The overall approach for safety impact assessment incorporating the prediction of frequencies of driving scenarios is presented in Fig. 5.

Fig. 5.
figure 5

Schematic of method for safety impact assessment based on [13].

5 Summary and Outlook

The overall objective of the L3Pilot project is to test and study the viability of automated driving as a safe and efficient means of transportation by a standardised Europe-wide piloting community will be created. Within this community the piloting activities will be coordinated and harmonised.

This paper describes the evaluation approach that is applied in the European research project L3Pilot following the example of technical & traffic assessment and safety impact assessment. A major challenge is the variety of ADFs ranging from motorway- to urban automation functions. In order to cope with this variety, a scenario-based assessment approach is established that is generating the results for each driving scenario instead of for each ADF. Afterwards, these can be aggregated for the analyzed ADFs.

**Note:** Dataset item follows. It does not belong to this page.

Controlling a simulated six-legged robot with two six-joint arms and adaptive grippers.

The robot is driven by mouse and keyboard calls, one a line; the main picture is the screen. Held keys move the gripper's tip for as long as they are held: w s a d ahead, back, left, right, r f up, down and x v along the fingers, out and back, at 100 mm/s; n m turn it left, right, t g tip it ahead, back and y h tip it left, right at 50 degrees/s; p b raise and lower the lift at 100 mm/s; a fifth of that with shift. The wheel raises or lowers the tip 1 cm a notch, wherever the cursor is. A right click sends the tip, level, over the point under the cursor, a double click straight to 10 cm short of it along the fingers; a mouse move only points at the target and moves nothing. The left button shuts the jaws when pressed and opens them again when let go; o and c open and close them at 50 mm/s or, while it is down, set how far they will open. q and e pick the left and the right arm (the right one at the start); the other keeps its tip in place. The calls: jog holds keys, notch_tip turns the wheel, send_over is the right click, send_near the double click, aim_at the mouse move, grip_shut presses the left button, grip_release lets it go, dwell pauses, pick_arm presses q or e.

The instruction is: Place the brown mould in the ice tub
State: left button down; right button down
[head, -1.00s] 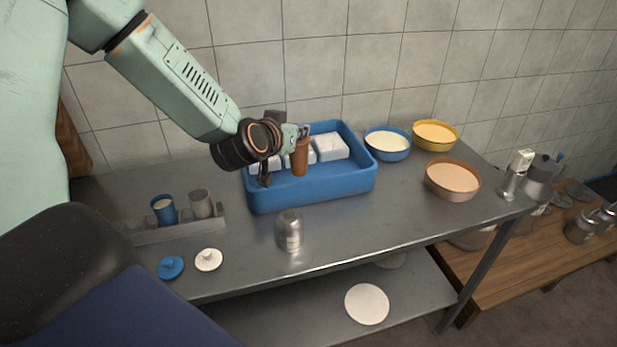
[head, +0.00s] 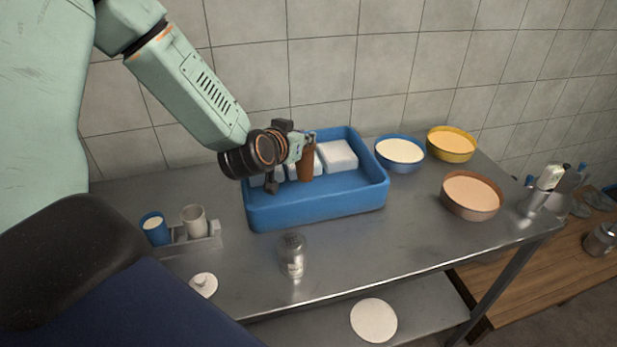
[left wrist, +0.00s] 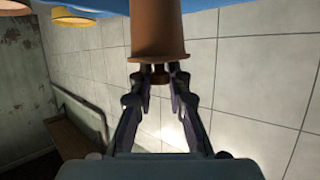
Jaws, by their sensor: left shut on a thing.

Next, the assessment of the impact in terms of traffic safety poses challenges due to the large situation space addressed by complex ADFs. Although 100 automated vehicles will be assessed within the L3Pilot project, the penetration rate of automated vehicles will be too low to draw conclusions on overall traffic safety. To cover the entire situation space and to be able to draw conclusions on high penetration rates of automated vehicles a safety impact assessment will be performed. To ensure its validity, it is based on the aggregated results of the in-depth analysis within L3Pilot and is complemented by traffic simulations of automated vehicles.